De facto, Barafunda, como sugere e explicita o seu posfácio, da autoria de Marta Bernardes, possui, antes de mais, um relevante hipotexto filosófico, situando-se, assim, nessa «constelação precedente de textos» (retomando a expressão de Stierle) que a teoria da literatura convencionalmente apelida de intertextualidade. Dos Metadiálogos de Gregory Bateson (1904-1980), resultantes das conversas deste intelectual com a sua filha durante a sua infância, passando por Aristóteles e Platão, e talvez até – quem sabe? – por um ou outro segmento da poesia e do texto dramático de Manuel António Pina (1943-2012) – do Inventão, por exemplo –, são vários os fios subtextuais com que se tece esta obra de Afonso Cruz e de Marta Bernardes. E esta «tessitura polifónica» (na expressão de Aguiar e Silva), só possível porque – sublinhe-se – nos encontramos perante uma dupla de autores cultos, esta tessitura polifónica, dizíamos, materializa-se através de uma construção dialógica, simultaneamente de elevada poeticidade e de carácter parateatral. Aliás, as ressonâncias teatrais em Barafunda são diversas. Veja-se que a própria arquitectura interna – em cinco secções/actos, a saber «Barafunda», «Barafinda», «Farabunda», «Rafabunda» e «Bafarunda» – parece disso dar conta. Talvez valha aqui a pena lembrar que este texto, em forma teatral ou espectacular, se encontrou em cena em Março de 2014, no Teatro Maria Matos. 

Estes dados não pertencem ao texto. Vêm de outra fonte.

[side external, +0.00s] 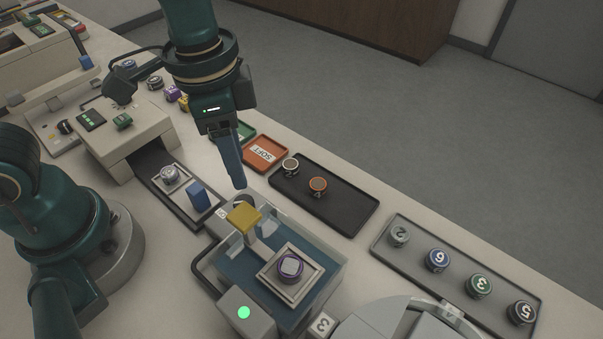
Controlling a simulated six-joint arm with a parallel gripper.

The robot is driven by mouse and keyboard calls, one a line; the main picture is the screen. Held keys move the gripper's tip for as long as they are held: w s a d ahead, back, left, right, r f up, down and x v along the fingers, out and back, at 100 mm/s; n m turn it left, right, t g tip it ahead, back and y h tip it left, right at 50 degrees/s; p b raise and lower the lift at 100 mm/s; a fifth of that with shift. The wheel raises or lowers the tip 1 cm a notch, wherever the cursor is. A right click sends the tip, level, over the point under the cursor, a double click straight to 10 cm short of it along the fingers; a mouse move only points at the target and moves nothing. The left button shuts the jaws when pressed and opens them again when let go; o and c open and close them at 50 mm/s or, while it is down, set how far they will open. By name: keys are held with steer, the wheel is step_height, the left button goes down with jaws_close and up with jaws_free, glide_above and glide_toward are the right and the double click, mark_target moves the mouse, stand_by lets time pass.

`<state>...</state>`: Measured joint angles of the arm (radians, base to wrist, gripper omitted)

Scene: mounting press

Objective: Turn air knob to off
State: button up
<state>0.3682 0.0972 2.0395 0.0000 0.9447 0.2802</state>
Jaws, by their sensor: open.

Ao tópico do brincar (não só com as palavras como facilmente se percebe), o brincar como acto estruturante, na ordem e na desordem, juntam-se outras linhas ideotemáticas, algumas de possível “arrumação” dicotómica, como ordem e desordem, memória 2, humanismo e/ou condição humana – «As pessoas fazem toda a diferença. Um / quarto é um quarto, mas um quarto / com uma pessoa é um universo» (Cruz e Bernardes, 2015: 37), diz o texto –, liberdade, afectos, razão e, até, naturalmente, a «contradição humana», por exemplo. É, pois, um conjunto de eixos semânticos que ganham em Barafunda expressão nas vozes de um argonauta que se encontra a arrumar o quarto – Ari ou Aristóteles – e uma nave, uma voz maternal – ou Platão.         
Além da estratégia supramencionada, o diálogo, construído a partir de enunciados breves e pautado pela vivacidade e pelo humor, assinale-se, ainda, o recurso à técnica do encaixe, visível não apenas nas diversas canções de celebração, mas também e, muito especialmente, na inclusão, quase no final da obra, da história de um pintor grego e dum pintor persa (p. 40).

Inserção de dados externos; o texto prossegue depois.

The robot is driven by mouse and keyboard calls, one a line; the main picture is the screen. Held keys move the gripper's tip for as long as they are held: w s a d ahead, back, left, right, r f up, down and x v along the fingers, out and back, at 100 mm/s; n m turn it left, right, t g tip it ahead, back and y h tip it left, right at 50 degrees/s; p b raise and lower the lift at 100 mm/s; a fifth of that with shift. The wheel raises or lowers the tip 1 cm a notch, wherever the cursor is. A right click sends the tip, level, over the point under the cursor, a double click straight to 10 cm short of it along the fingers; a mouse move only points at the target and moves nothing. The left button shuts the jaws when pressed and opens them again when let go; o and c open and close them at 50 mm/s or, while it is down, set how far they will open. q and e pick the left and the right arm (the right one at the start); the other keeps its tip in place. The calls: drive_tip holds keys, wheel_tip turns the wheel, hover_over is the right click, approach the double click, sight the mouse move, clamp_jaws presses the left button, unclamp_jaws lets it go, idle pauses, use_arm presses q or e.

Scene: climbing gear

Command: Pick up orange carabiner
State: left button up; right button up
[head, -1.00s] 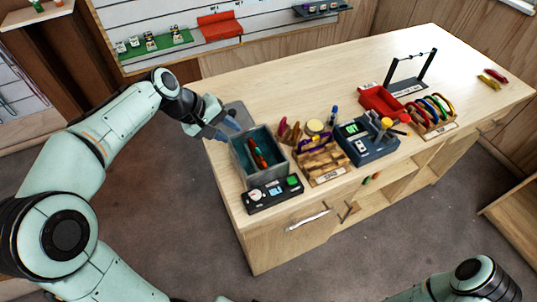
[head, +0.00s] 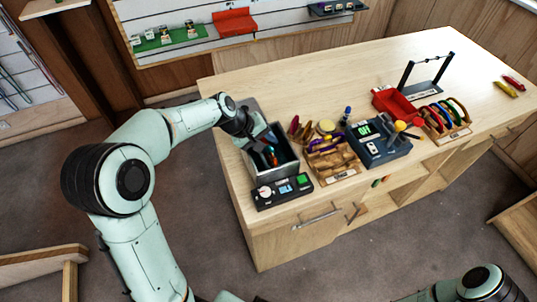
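An open grey bin (head: 279,173) stands at the left end of the wooden workbench. Inside it a small orange-red piece (head: 275,160) shows in part; I cannot tell whether it is the orange carabiner. My left gripper (head: 264,143) reaches over the bin's left rim with its fingers pointing down into the opening. The fingers are small and dark against the bin, so I cannot tell whether they are open or hold anything. My right arm shows at the bottom right, but its gripper is out of view.
A black control box (head: 282,191) sits in front of the bin. To the right are a wooden rack (head: 333,161), a blue-grey device (head: 379,150), a red tray (head: 395,105) and a rack of coloured loops (head: 446,122). The back middle of the workbench (head: 320,85) is clear.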

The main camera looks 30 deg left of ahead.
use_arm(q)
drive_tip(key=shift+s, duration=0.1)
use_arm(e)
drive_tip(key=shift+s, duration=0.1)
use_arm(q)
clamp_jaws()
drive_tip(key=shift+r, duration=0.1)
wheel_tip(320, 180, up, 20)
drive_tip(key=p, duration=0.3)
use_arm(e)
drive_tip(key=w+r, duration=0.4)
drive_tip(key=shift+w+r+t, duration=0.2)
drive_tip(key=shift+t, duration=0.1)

A própria composição visual do volume, assinada por José Cardoso, mobiliza o encaixe e a intersecção, por exemplo, misturando também, organizando e desorganizando uma variada paleta cromática e um conjunto simultaneamente económico e expressivo de formas geométricas. As ilustrações e a sua disposição na página – simples ou dupla – corporizam e respondem eficazmente à mensagem textual, ampliando alguns dos seus mais relevantes semas.

Por tudo aquilo que registámos, é possível afirmar que, em Barafunda, não se subestima a capacidade receptiva dos destinatários mais novos, ao mesmo tempo que se abre a possibilidade de uma fruição plena e muito estimulante por parte do leitor adulto. Esta abertura, teoricamente inscrita no domínio da literatura crossover ou de recepção dual, não é coisa pouca... Note-se. 

Terminamos, pois, pedindo de empréstimo algumas palavras partilhadas por Elias Bonfim, o narrador da premiada novela Os Livros que Devoraram o Meu Pai (Caminho, 2010), de Afonso Cruz: 

«(…) basta saber que um bom livro deve ter mais do que uma pele, deve ser um prédio de vários andares. O rés-do-chão não serve à literatura. Está muito bem para a construção civil, é cómodo para quem não gosta de subir escadas, útil para quem não pode subir escadas, mas para a literatura há que haver andares empilhados uns em cima dos outros. Escadas e escadarias, letras abaixo, letras acima.» (Cruz, 2010: 14-15).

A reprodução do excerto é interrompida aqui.